In election years I tell all my legal ethics seminar classes to start teaching their non-lawyer neighbors and relatives ABA Model Rule 1.2 b, which reads,
(b) A lawyer’s representation of a client, including representation by appointment, does not constitute an endorsement of the client’s political, economic, social or moral views or activities.
This, combined with the principle of zealous representation of one’s client, as expressed, for example, in D.C. Rule of Professional Conduct Rule 1.3…
(a) A lawyer shall represent a client zealously and diligently within the bounds of the law.
(b) A lawyer shall not intentionally:
(1) Fail to seek the lawful objectives of a client through reasonably available means permitted by law and the disciplinary rules; or
(2) Prejudice or damage a client during the course of the professional relationship….
…means that lawyers represent clients, and are bound to seek those clients’ objectives when those objectives are legal whether the lawyer likes or agrees with those objectives or not.
It means that it is ignorant, wrong and dangerous to the rule of law as well as the right of citizens to be the beneficiaries of laws in a democracy and not the servants of them, for unscrupulous political opponents to attack lawyers for the positions, objectives and needs of the clients they represented. It means that it is disgusting for maleducated journalists to misinform the already disturbingly confused public by using a matter that a lawyer-turned-candidate’s client needed legal advocacy for as an excuse to impugn the candidate’s character.
Lawyers do not have to agree with or like their clients’ positions, objectives or character, is that clear? Everybody? Lawyers are not to be held accountable for their client’s motives, conduct or legal objectives. Bill Cosby’s lawyers do not approve of rapists. Johnnie Cochran did not support the hobby of ex-wife knifing.

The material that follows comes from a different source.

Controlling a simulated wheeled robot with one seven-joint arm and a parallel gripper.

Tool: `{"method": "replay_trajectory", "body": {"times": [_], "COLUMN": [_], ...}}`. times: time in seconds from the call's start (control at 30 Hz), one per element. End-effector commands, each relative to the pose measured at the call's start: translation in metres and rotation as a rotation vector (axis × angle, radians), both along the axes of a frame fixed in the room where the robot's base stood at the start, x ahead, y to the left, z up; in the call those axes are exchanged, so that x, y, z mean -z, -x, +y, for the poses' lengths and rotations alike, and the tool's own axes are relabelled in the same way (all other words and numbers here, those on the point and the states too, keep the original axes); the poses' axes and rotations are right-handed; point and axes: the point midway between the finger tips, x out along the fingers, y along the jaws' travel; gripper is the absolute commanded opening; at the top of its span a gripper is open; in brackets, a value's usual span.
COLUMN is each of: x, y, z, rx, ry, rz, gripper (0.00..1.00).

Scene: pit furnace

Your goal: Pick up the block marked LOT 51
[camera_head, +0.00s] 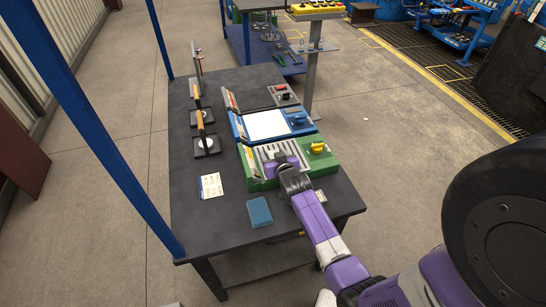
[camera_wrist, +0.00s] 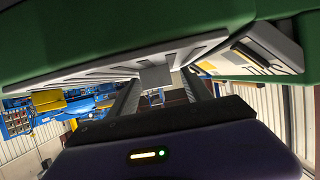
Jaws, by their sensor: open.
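My gripper (camera_head: 276,166) is low over the grey slatted top of the green unit (camera_head: 263,184) at the near end of the row on the dark table. In the wrist view my open gripper (camera_wrist: 158,92) has its two dark fingers apart, close to the green unit's slatted face. A small plain grey block-like piece (camera_wrist: 155,76) shows at the slats, between the fingers in the picture. I cannot tell whether it is loose or part of the unit. No LOT 51 marking is readable in either view.
A blue unit (camera_head: 265,126) and a dark grey unit with a knob (camera_head: 283,94) stand behind the green one. A blue pad (camera_head: 259,212) and a white card (camera_head: 211,186) lie on the table (camera_head: 190,213). Tools stand at left. A blue post (camera_head: 100,130) rises at the left edge.

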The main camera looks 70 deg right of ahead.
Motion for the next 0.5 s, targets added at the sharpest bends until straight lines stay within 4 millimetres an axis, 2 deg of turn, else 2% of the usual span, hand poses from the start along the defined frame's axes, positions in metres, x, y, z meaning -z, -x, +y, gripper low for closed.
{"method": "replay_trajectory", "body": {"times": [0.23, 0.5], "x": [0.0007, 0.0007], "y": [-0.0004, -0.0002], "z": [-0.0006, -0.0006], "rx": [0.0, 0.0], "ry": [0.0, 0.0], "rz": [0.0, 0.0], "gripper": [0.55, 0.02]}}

Yet this happens every election cycle, without fail: cheap shots directed at candidates who are lawyers based on one or more of their unsavory clients. There are two lawyers left in the current primary competition, and guess what?
You guessed it.
Hillary’s ancient defense of a rapist was used to slime her all the way back in 2014. The unfair attack raised its misshapen and empty head last week on CNN, when a Trump supporter brought it up. What we know about Clinton is that she defended a child rapist she was appointed to represent pro bono in 1975, and did an excellent job. She used all the tactics that she was allowed to use. She attacked the credibility of the twelve-year-old victim, and threw sufficient doubt on the the chain of evidence that Clinton got an advantageous plea bargain for her client, who served just ten months in prison. Sure, he was guilty, and Hillary knew it. It was her job to make the prosecution prove its case with sufficient evidence, and they failed. The victim, we are told, has had a hard life because of the experience. That is not in any way Clinton’s fault or responsibility.

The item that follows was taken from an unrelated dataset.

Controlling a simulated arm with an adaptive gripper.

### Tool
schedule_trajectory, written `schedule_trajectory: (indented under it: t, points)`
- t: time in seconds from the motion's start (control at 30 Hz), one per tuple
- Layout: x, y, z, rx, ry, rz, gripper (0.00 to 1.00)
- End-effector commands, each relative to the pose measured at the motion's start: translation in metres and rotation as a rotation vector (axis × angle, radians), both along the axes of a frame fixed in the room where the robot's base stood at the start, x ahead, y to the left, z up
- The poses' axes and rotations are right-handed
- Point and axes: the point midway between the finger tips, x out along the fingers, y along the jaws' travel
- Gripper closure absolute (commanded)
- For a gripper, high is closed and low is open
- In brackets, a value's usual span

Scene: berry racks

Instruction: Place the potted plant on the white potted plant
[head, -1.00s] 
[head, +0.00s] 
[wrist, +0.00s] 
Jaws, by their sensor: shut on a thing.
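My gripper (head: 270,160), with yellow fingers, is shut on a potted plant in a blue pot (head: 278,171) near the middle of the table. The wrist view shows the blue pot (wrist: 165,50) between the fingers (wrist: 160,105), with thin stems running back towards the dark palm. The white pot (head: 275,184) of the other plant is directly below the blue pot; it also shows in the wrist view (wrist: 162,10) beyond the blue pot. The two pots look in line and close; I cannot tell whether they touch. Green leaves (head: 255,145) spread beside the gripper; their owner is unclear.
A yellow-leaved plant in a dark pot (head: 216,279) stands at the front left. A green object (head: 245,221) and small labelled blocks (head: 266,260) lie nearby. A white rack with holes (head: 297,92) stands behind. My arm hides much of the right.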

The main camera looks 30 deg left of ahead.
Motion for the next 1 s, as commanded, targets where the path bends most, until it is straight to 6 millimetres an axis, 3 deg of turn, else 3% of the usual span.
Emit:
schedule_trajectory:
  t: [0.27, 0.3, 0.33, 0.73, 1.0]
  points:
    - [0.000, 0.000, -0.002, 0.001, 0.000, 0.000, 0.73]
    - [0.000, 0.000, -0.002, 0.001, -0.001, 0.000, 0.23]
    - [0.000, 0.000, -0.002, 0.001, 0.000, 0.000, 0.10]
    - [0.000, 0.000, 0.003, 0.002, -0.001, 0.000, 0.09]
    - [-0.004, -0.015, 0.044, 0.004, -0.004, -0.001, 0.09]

Now it’s on to Ted Cruz. Here is Slate’s click-bait, misleading, deceitful headline to further the “Ted Cruz is a some kind of sexually repressed weirdo” trope the left-biased media is peddling:
Ted Cruz Once Argued That Selling Dildos Should Be Illegal
The headline doesn’t clarify that in this instance “argued” is a term of art, and that it wasn’t Ted Cruz personally making the argument, but attorney Ted Cruz arguing in a brief and before an appellate court on behalf of his then client, the state of Texas, in defense of a Texas law, duly passed by the legislature and signed by the Governor. Selling dildos and other sex toys was illegal at the time, and it was not up to Ted Cruz to decide otherwise. Some Austin-based sex-toy companies sued Texas to challenge its law banning sex toy sales, and Cruz defended the law, which was his job.
The progressive news media has a starry-eyed preference for state and national attorneys—like Eric Holder— who decide they should oppose laws they don’t like and thus undermine the legislative system and the orderly process of court challenges while defying the stated will of the public. Cruz doesn’t think that’s being an ethical lawyer. Neither do I.
Mocking Ted Cruz for the arguments he made on behalf of his client, Texas, in defense of a stupid law that Texas chose to pass, shows either intentional or shocking ignorance of what lawyers do. His arguments are not his personal opinion, but rather the best arguments he felt were available to defend that stupid law. (Texas’s law lost 2-1. Dildos won. )
So there’s the answer to a fun 2016 campaign trivia question to amuse your friends. What do Hillary Clinton and Ted Cruz have in common?
Answer: They are both lawyers, and they are both being slimed for being good ones, by people who either don’t know what lawyers have to do to keep us free and living in a democracy, or who don’t want you to know.